[begin Data extract]

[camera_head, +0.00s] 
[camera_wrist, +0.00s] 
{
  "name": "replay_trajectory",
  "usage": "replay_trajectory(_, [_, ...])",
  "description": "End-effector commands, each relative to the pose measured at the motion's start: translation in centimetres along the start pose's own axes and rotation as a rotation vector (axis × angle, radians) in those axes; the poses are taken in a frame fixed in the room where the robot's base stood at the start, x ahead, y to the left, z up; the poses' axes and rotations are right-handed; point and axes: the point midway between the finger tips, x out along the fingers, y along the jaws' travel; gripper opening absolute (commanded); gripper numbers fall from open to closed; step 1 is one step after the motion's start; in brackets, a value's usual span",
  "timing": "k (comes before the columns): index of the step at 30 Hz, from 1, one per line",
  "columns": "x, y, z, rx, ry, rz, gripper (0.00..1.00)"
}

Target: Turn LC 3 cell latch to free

[end Data extract]

Brief = Copy out every line of the data that includes the word "step".

Result for this task =
  "description": "End-effector commands, each relative to the pose measured at the motion's start: translation in centimetres along the start pose's own axes and rotation as a rotation vector (axis × angle, radians) in those axes; the poses are taken in a frame fixed in the room where the robot's base stood at the start, x ahead, y to the left, z up; the poses' axes and rotations are right-handed; point and axes: the point midway between the finger tips, x out along the fingers, y along the jaws' travel; gripper opening absolute (commanded); gripper numbers fall from open to closed; step 1 is one step after the motion's start; in brackets, a value's usual span",
  "timing": "k (comes before the columns): index of the step at 30 Hz, from 1, one per line",

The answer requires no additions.